Aquí el carro de alquiler se enciende con la reserva y se espera que el conductor lo devuelva igual, no muy limpio y con los frenos más largos de lo debido. Dentro no hay más que un trío de mandarinas y un radio que alterna por ráfagas la música en árabe con alguna cancioncilla en italiano bastante antigua. No hay mapas de carreteras, son imposibles de conseguir en las tiendas, y pareciera que todo está programado para que el que se atreva a manejar por su única autovía o sus intrincadas calles esté destinado a preguntar, a perderse y a entenderse con los peatones que se encuentre a su paso, gente que quiere echar una mano, o dos, y que hasta puede terminar en el asiento trasero para indicar bien cuál es la salida para llegar al museo que alberga una de las mayores colecciones de mosaicos en el mundo, o para recorrer la mítica Cartago, hoy una mezcla de conjunto arqueológico, residencias lujosas y sede del palacio del presidente Ben Ali, ese señor sonriente con la mano en el pecho que aparece en casi todos los restaurantes, hoteles y teterías de cuerpo entero junto a la bandera del país.

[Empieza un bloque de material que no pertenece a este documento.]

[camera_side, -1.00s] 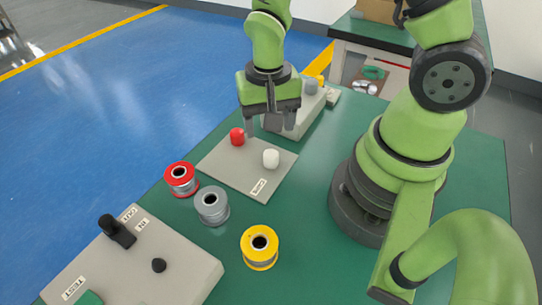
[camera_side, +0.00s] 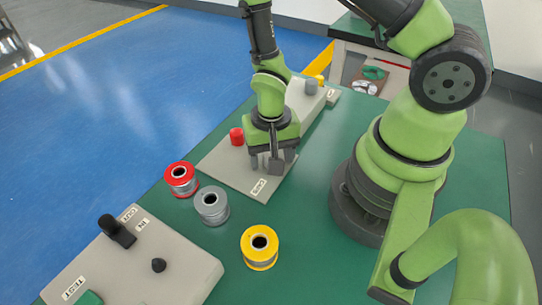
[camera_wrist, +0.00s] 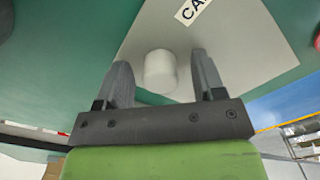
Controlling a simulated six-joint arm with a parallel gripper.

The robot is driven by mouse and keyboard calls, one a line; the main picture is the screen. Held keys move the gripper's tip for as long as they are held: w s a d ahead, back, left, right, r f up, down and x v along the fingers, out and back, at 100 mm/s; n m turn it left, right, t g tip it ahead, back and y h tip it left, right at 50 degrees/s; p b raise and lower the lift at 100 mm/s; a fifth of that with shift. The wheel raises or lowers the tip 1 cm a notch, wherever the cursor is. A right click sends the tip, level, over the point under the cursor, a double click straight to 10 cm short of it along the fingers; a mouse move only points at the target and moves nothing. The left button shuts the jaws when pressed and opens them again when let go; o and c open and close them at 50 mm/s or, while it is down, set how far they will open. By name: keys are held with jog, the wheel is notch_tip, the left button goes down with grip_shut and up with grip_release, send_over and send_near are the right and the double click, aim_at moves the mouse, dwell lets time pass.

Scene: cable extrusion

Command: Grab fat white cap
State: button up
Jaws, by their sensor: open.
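The fat white cap (camera_wrist: 160,72) stands on the grey caps plate (camera_wrist: 262,48). In the wrist view it lies between the two fingers of my gripper (camera_wrist: 163,75), close to the left finger, with a wider space to the right finger. My gripper (camera_side: 274,160) is open and pointing down, low over the plate (camera_side: 225,172) in the side view. The white cap is hidden behind my gripper there. I cannot tell whether a finger touches it.
A red cap (camera_side: 237,136) stands on the plate, left of my gripper. Red (camera_side: 181,179), grey (camera_side: 211,205) and yellow (camera_side: 260,247) spools stand in front of the plate. A grey control box (camera_side: 150,265) fills the front left.

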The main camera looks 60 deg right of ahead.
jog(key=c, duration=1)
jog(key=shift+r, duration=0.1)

En el único mapa que consiguió la turista, Túnez aparece dividido por un desierto que lo corta en dos, dejándole al norte el bullicio de las ciudades, el tráfico sucio de los carros, los meteóricos autobuses con cobrador en la parte trasera, y esos zocos multitudinarios en los que le fue imposible relajar la vista por el mar de bagatelas que cuelgan esperando salir de ese circo cromático; del sur, una porción de tierra dibujada en el plano con camellos, hombres cubiertos hasta las cejas por sus tagelmust, unos cuantos oasis verdes, y entre ellos, esparcidas por dunas amarillas, ciudades con nombres sonoros como Medenine o Tataouine, entre las que siguen apareciendo las caras de los camellos para recordar que por más que haya casas y pueblos, aquí sigue predominando la arena.